Since the current rate of inflation is on the rise, I propose higher interest rates in order to lessen spending. This can also be done by regulating reserve requirements of member banks, affecting interest rates. When banks reserves are lower, there is a limited amount of money to go around so interest rates go up. This usually affects the amount of money banks lend to consumers and firms. When interest rates increase, consumers are less willing to borrow money to spend on goods or services.
I expect the above measures to decrease inflation and increase employment rates, which means that the total market value of all the goods and services will also increase. This translates to a higher GNP. Higher taxes would also lessen the budget deficit, and since the deficit is financed by borrowing, the country’s debt will decrease as well.
As for productivity, I also expect it to increase. The link between costs and productivity is usually a positive one. Productivity helps offset costs so if inflation is low, it means that productivity is high. If my strategy does not work and my inflation and unemployment goals were not reached, I may opt for deficit spending in order to stabilize the economy. While deficit spending can catalyze negative effects, under certain conditions (such as in a recession), it can help the economy cope. Since the money used to finance deficits usually come from foreign governments and institutions, it would be to the economy’s advantage if they can be convinced to support my proposal..

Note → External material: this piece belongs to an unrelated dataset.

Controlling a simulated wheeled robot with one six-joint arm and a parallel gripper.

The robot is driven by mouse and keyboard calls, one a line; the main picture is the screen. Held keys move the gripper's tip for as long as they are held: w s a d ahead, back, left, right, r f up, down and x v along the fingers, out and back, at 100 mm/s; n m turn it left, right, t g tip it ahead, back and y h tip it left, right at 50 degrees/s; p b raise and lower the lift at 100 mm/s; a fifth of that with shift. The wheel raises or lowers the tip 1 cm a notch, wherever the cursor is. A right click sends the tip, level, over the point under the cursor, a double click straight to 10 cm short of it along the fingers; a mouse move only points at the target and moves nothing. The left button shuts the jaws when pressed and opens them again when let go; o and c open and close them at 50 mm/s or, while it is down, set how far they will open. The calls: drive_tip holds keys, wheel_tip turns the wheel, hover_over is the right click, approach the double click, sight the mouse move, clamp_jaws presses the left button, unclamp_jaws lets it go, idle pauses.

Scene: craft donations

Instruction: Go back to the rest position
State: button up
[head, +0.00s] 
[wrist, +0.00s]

Economic indicators, dictate how the policies are implemented. However, globalization can make it harder to determine the extent of economic manipulation that is needed to promote economic growth. A global market changes the dynamics of traditional economic systems, making economic outcomes more difficult to predict. Prices of products and services are now increasingly determined by market factors aside from those within the country. Thus, intervening with the money suppy may not be an accurate response to certain economic situations. Emerging economic trends and indicators should be taken into account regarding government policies and decisions.